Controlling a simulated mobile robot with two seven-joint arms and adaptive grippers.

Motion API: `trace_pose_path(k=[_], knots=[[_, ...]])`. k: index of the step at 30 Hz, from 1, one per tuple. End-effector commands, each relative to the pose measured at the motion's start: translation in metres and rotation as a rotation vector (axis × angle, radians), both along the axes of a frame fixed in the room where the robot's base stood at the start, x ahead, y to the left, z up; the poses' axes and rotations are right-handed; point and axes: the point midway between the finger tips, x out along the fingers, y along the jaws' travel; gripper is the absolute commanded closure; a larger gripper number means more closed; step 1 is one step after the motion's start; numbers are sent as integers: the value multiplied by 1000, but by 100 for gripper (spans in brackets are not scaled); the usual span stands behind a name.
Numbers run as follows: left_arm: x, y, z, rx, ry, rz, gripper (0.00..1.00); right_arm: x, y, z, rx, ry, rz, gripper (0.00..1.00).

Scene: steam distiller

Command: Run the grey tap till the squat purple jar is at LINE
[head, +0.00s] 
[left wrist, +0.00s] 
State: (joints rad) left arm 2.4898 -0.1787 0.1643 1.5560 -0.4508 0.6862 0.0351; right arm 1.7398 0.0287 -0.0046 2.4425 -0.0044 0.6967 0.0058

## [GIVEN TASK]
Your task is to extract the lines running from the one with "[left wrist, +0.00s]" to the end of the material, inclusive, copying each exactly and adding nothing.

## [WRITTEN REPLY]
[left wrist, +0.00s] 
State: (joints rad) left arm 2.4898 -0.1787 0.1643 1.5560 -0.4508 0.6862 0.0351; right arm 1.7398 0.0287 -0.0046 2.4425 -0.0044 0.6967 0.0058

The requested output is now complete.